(Rows from a dataset)
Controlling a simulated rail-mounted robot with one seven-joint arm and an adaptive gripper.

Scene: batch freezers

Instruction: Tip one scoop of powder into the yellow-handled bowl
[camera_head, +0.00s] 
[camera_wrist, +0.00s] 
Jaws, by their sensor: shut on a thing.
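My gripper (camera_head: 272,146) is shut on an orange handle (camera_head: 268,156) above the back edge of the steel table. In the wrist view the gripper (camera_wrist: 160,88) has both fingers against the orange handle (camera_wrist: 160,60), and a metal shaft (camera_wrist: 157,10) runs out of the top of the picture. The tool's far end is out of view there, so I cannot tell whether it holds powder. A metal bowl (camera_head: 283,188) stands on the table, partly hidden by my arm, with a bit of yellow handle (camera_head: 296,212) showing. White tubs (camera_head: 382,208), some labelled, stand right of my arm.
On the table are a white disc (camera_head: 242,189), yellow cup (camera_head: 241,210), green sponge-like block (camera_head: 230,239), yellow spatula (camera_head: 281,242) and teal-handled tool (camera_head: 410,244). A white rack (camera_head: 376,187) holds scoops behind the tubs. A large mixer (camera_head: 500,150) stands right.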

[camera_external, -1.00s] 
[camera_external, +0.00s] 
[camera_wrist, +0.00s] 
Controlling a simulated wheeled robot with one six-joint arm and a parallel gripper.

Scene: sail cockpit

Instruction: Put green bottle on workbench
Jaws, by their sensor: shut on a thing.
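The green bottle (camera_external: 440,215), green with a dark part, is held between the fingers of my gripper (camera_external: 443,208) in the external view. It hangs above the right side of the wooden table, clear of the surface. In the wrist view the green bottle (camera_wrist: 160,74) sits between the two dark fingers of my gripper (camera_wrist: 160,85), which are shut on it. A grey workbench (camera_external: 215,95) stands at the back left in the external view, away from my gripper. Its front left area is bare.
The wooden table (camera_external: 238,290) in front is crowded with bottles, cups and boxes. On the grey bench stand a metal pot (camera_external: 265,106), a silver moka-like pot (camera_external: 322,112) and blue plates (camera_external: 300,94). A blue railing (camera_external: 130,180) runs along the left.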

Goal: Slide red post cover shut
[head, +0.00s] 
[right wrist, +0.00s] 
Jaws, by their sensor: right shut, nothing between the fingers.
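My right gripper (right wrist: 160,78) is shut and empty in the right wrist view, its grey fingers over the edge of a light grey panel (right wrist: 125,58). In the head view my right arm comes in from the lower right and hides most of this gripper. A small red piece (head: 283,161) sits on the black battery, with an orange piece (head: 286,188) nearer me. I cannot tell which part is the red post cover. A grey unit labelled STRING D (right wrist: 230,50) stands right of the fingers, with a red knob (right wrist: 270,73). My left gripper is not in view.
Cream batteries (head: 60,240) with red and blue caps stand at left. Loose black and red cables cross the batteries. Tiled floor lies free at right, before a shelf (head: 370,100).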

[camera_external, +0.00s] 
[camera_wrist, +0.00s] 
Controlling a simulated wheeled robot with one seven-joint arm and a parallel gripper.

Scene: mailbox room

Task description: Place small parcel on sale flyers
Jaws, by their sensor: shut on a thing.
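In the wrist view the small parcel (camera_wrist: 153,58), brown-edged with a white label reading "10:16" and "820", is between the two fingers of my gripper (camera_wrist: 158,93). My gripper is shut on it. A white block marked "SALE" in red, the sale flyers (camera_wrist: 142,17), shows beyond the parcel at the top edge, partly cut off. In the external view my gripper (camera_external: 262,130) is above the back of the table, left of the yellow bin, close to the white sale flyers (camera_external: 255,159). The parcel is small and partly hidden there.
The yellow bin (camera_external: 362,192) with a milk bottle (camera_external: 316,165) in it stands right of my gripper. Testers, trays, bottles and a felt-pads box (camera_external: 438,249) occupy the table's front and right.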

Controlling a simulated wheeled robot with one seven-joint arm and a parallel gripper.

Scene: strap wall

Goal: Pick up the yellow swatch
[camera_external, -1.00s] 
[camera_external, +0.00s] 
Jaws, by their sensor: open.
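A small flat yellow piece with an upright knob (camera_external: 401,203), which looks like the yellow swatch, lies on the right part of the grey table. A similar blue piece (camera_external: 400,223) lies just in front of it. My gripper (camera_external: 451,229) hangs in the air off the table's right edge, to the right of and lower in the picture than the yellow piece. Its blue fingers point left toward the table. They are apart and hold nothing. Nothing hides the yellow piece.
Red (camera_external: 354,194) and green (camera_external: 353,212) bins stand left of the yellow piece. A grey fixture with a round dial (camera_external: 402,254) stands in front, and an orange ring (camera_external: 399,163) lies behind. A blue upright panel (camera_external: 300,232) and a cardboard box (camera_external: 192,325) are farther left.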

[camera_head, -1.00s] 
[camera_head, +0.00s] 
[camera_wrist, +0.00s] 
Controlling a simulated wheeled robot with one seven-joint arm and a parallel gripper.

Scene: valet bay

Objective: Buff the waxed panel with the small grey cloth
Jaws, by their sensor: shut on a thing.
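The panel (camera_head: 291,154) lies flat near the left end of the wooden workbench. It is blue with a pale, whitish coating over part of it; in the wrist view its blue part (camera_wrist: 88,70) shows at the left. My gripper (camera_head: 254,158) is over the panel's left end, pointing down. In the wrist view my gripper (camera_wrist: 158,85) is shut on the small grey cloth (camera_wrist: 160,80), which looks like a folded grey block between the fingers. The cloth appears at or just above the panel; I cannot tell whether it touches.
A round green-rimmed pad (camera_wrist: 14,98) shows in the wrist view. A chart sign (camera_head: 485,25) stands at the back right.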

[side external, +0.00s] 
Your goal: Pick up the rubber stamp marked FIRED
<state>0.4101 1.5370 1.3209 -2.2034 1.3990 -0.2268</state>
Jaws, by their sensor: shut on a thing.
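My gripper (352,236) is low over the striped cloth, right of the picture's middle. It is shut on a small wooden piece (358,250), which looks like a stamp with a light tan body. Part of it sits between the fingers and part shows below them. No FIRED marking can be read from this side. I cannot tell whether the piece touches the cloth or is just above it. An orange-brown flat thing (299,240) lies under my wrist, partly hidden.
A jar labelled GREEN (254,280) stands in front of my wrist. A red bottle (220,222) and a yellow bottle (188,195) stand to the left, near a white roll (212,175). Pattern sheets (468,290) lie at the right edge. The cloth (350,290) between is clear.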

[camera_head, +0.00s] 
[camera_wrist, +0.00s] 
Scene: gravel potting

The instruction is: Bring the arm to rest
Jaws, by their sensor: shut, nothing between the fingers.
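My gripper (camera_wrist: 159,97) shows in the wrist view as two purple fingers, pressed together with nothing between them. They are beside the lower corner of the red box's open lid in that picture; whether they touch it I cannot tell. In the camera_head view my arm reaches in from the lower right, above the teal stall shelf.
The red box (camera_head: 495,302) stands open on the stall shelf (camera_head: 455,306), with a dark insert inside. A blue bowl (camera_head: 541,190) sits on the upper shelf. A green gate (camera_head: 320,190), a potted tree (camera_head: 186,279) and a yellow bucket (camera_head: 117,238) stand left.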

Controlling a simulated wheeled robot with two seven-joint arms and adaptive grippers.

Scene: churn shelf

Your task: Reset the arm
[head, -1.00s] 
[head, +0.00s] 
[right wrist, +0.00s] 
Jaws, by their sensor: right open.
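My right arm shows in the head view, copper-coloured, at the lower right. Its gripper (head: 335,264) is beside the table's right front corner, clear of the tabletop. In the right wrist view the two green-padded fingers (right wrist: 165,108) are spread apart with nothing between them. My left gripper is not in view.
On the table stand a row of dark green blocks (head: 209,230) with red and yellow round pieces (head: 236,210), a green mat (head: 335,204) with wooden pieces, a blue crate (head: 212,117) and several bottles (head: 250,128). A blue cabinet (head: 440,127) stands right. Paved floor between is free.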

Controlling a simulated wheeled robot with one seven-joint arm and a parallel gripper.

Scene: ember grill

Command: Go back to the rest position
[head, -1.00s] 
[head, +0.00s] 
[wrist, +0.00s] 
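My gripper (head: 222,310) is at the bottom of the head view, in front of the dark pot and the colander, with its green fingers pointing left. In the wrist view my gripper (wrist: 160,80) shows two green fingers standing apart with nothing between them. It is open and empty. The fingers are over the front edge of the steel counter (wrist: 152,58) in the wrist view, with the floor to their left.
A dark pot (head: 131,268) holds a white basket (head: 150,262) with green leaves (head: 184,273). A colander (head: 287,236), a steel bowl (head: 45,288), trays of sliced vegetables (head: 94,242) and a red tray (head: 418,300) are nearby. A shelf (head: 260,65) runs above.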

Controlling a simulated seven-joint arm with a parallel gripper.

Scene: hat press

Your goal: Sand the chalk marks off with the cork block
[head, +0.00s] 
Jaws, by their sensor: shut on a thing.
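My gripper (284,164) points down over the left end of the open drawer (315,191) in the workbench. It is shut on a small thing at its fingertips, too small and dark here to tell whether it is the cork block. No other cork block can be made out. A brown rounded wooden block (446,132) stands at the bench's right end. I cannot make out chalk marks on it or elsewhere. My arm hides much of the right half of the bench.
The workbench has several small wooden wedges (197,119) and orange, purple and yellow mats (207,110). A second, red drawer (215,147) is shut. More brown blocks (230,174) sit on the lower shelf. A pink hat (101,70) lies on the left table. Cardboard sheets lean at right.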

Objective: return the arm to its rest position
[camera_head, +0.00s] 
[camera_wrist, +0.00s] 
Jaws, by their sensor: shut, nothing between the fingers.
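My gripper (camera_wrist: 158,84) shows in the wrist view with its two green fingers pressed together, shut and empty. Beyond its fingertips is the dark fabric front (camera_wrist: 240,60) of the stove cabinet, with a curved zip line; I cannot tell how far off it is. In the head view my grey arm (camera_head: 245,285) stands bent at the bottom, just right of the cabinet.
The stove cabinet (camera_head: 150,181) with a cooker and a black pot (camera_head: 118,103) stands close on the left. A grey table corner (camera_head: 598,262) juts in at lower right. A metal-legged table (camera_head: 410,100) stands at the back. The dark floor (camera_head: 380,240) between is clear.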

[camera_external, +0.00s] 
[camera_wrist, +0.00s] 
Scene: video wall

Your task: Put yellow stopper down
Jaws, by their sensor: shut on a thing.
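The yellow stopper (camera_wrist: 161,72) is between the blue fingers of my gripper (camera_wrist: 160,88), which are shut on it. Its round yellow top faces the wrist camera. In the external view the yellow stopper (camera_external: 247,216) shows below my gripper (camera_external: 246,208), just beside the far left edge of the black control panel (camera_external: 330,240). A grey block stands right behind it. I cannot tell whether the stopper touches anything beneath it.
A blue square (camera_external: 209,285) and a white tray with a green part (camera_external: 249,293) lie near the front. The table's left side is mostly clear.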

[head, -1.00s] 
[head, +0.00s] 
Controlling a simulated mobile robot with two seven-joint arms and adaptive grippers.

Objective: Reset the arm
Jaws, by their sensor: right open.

EXERCISE TASK ▸ Of all the lines in the data above, state how many include "adaptive". Say only the number.

THE OUTPUT ▸ 3